Serves 4
The French term au poivre usually refers to a steak that’s generously coated in cracked black pepper and then grilled or pan-seared. This recipe takes that concept and applies it to steaks coated in a rub made of finely ground coffee beans, hot chili powder, smoked paprika, sea salt, and mustard powder and broiled. The crispy spiral potatoes served alongside are can’t-stop-eating-them good!
Prep: 20 minutes
Roast/Broil: 25 minutes
Total: 45 minutes
Adjust the oven racks so one is about 4 inches from the broiler heat and the other is lower in the oven. Preheat the oven to 425°F. Line a rimmed baking pan with foil.
PREPARE THE STEAKS: In a small bowl, combine the ground coffee, chili powder, paprika, salt, and mustard powder. Place the steaks on the unheated rack of a broiler pan or baking pan. Rub the steaks all over with the coffee mixture.

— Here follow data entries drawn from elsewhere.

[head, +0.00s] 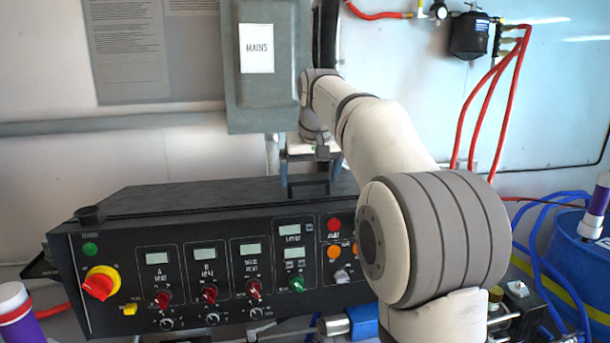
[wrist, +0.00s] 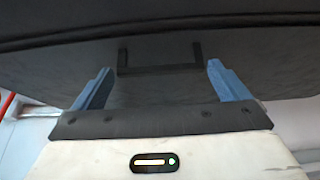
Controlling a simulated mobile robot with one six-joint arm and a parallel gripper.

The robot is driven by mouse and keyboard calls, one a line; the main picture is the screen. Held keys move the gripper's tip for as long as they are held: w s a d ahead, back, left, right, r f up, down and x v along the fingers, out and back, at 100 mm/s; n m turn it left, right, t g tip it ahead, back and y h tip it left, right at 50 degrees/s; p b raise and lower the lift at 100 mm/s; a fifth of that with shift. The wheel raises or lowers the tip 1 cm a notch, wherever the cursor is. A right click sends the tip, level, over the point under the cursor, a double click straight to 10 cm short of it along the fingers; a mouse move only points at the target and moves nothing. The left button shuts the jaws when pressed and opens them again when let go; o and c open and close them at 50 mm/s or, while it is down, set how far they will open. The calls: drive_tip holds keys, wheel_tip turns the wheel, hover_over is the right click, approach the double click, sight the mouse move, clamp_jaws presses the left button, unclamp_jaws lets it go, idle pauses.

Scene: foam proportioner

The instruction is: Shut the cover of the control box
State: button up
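The black control box (head: 215,270) stands low across the head view, its front panel full of knobs and small displays. Its dark cover (head: 200,197) lies along the top; I cannot tell how far it is raised. A black U-shaped handle (head: 309,188) shows near the cover's right part. In the wrist view the handle (wrist: 160,69) is ahead, between and beyond the fingertips, against the dark cover surface (wrist: 245,50). My gripper (head: 309,172) is at the handle, fingers pointing down. Its blue-grey fingers are wide apart and hold nothing in the wrist view (wrist: 160,82). Contact with the handle is unclear.
A grey wall box (head: 268,95) labelled MAINS is right behind my wrist. Red hoses (head: 488,95) hang at the right, with a blue drum (head: 580,262) and blue hoses below. A purple-and-white bottle (head: 18,318) stands at the lower left. My arm hides the box's right end.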

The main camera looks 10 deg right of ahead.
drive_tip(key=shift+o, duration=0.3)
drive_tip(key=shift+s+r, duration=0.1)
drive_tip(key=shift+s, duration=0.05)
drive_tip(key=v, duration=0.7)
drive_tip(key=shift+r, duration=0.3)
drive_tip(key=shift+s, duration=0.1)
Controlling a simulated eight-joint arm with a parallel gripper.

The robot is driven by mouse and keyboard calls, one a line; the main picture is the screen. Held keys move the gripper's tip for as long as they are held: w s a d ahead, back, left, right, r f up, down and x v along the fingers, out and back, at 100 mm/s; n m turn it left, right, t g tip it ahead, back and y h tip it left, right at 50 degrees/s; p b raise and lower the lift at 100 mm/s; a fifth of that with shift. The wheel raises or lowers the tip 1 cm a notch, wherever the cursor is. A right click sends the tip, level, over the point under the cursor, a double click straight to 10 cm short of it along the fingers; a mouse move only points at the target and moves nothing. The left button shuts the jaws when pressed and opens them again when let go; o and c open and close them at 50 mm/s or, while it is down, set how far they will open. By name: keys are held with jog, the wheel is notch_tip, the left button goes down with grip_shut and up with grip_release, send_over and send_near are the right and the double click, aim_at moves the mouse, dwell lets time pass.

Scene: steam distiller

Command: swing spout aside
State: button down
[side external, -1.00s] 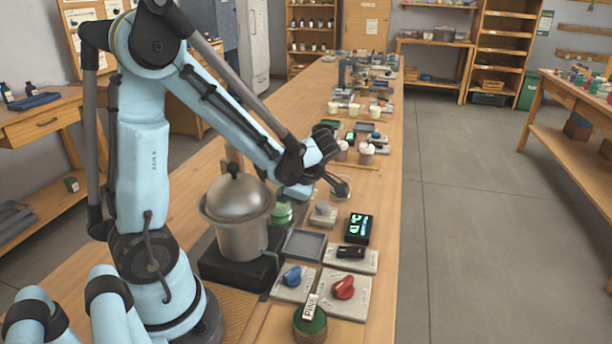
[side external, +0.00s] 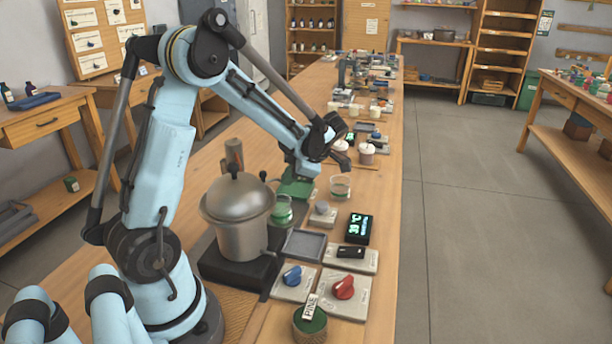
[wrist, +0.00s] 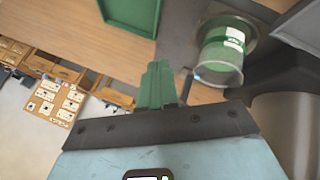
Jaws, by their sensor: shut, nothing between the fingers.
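The steel still pot (side external: 235,215) with its domed lid stands on a dark base in the side view. Its grey wall also shows at the right of the wrist view (wrist: 288,125). A green jar (side external: 281,212) stands just right of the pot; in the wrist view the jar (wrist: 222,55) has a white label. A thin dark piece (wrist: 187,86) beside the jar may be part of the spout; I cannot clearly make out the spout. My gripper (wrist: 158,70) has its green fingers shut together and empty, left of the jar and apart from it.
A green tray (wrist: 150,22) lies beyond my fingers on the wooden table. A glass beaker (side external: 340,188), a grey tray (side external: 303,245), a blue knob (side external: 292,276), a red knob (side external: 344,287) and a display (side external: 358,228) stand right of the pot.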

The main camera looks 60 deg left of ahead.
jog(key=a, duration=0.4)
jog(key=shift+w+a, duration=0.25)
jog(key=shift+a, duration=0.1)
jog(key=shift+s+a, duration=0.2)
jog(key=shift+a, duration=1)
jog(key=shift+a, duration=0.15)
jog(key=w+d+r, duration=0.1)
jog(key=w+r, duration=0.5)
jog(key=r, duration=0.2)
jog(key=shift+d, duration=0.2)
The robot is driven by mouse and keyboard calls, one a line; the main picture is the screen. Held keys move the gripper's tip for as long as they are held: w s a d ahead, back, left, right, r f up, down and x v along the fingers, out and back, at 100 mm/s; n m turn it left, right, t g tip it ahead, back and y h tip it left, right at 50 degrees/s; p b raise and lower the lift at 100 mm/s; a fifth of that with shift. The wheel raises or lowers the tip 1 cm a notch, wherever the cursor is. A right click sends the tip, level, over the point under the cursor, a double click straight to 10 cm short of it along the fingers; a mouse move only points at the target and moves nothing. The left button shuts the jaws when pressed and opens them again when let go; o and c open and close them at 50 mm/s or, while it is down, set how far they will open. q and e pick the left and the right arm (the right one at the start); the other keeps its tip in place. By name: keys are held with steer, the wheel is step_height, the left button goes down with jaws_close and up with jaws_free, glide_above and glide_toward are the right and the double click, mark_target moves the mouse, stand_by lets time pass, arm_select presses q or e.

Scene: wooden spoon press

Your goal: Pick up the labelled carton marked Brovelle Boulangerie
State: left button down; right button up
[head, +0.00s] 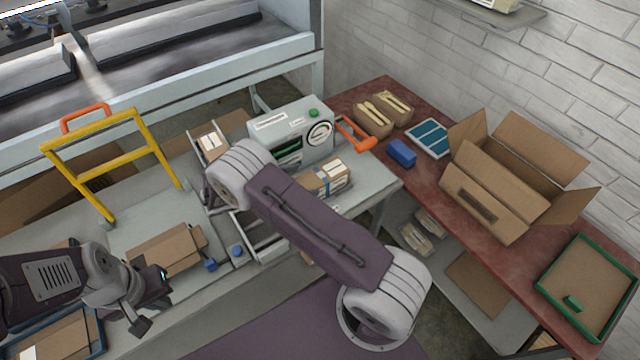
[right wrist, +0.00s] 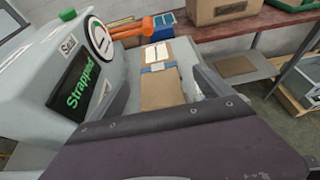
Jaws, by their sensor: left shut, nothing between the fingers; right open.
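A brown carton with white labels and a blue strap (head: 325,180) lies on the grey bench beside the strapping machine (head: 292,135). It also shows in the right wrist view (right wrist: 162,88). Its label text is too small to read. My right gripper (right wrist: 163,90) is open, its dark fingers at either side of the carton's near end, with nothing visibly gripped. In the head view my right arm hides this gripper. My left gripper (head: 150,300) is shut and empty at the lower left, near a flat brown carton (head: 165,250).
The machine display reads "Strapped". An orange handle (head: 356,133) stands beside it. A yellow frame (head: 110,150) rises at left. The red table holds an open cardboard box (head: 490,200), a blue block (head: 402,153), two small packs and a green-rimmed tray (head: 542,290).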

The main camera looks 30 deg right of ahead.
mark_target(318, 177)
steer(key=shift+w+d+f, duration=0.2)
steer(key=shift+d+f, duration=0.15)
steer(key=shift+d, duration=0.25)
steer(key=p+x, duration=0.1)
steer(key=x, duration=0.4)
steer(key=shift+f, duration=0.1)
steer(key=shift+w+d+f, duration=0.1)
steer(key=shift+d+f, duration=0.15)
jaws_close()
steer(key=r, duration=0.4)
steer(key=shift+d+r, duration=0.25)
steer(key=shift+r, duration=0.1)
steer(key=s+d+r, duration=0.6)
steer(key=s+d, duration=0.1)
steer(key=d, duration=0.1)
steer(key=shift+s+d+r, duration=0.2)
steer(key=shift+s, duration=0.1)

MAKE THE POTATOES: Place the potato noodles on the lined baking pan and pat dry with a paper towel. In a small bowl, combine the oil, garlic powder, salt, and pepper; drizzle over the potatoes and gently toss to coat. Roast the potato noodles on the lower oven rack, tossing once halfway through, for 20 minutes.
Turn the oven to broil, leaving the potatoes on the lower rack. Place the steaks on the upper rack. Broil the steaks, turning once halfway through, for 12 to 14 minutes for medium-rare (internal temperature is 145°F) or to desired doneness. Remove the pan with the steaks from the oven, and let steaks rest for 5 minutes while finishing potatoes.
Move the pan with the potatoes to the upper rack position and broil, watching carefully and tossing occasionally, until golden and crisp, about 5 minutes.